-- Begin Material --
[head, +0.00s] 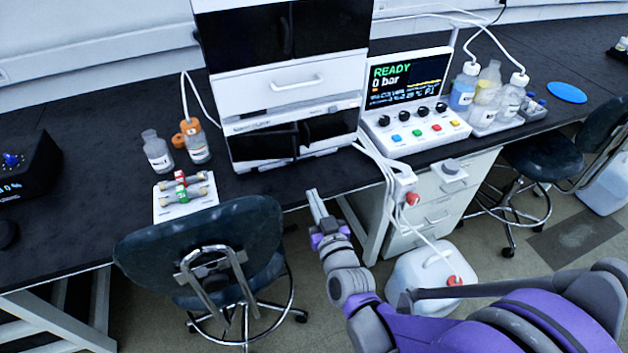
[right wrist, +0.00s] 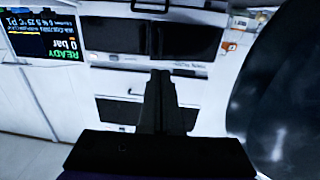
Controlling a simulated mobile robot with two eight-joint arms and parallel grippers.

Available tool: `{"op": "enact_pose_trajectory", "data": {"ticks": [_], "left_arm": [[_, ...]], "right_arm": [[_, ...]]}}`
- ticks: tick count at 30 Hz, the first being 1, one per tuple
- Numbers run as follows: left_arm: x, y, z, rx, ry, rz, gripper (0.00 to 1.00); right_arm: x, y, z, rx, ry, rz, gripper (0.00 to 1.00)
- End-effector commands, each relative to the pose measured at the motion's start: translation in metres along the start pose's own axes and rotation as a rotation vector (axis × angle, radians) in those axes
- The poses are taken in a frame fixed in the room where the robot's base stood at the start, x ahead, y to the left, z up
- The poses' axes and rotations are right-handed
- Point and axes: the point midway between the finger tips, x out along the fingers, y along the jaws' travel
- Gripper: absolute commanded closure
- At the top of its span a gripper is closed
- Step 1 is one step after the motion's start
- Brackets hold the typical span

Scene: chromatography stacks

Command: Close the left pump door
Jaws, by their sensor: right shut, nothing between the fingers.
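The white instrument stack (head: 285,83) stands on the black bench. Its lowest module has two dark doors: the left one (head: 264,145), which I take as the left pump door, and the right one (head: 327,131). My right gripper (head: 314,197) is shut and empty, in front of the bench edge, below and apart from these doors. In the right wrist view, which is upside down, the shut fingers (right wrist: 160,80) point towards the stack. My left gripper is not in view.
A chair (head: 205,235) stands against the bench front, left of my right gripper. The control panel (head: 415,130) and white tubing (head: 372,155) lie to the right. Bottles (head: 157,150) and a fittings tray (head: 187,212) stand left. A white canister (head: 425,275) is on the floor.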

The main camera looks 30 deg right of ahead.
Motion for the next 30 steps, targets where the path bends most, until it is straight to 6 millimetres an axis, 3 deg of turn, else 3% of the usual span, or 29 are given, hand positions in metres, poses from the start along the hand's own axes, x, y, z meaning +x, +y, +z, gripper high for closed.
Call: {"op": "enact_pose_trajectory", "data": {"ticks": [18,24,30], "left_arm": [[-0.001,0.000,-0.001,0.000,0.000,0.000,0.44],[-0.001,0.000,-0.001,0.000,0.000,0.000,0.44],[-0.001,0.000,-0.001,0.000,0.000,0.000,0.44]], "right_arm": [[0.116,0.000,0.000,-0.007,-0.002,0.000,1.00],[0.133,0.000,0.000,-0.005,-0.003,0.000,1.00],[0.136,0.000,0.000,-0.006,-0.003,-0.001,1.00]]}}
-- End Material --
Omit the pictures, then repeat exactly each line from the beginning of the listing through the line with "- Brackets hold the typical span".

=== Reply to the exercise ===
[head, +0.00s] 
[right wrist, +0.00s] 
Controlling a simulated mobile robot with two eight-joint arms and parallel grippers.

Available tool: `{"op": "enact_pose_trajectory", "data": {"ticks": [_], "left_arm": [[_, ...]], "right_arm": [[_, ...]]}}`
- ticks: tick count at 30 Hz, the first being 1, one per tuple
- Numbers run as follows: left_arm: x, y, z, rx, ry, rz, gripper (0.00 to 1.00); right_arm: x, y, z, rx, ry, rz, gripper (0.00 to 1.00)
- End-effector commands, each relative to the pose measured at the motion's start: translation in metres along the start pose's own axes and rotation as a rotation vector (axis × angle, radians) in those axes
- The poses are taken in a frame fixed in the room where the robot's base stood at the start, x ahead, y to the left, z up
- The poses' axes and rotations are right-handed
- Point and axes: the point midway between the finger tips, x out along the fingers, y along the jaws' travel
- Gripper: absolute commanded closure
- At the top of its span a gripper is closed
- Step 1 is one step after the motion's start
- Brackets hold the typical span

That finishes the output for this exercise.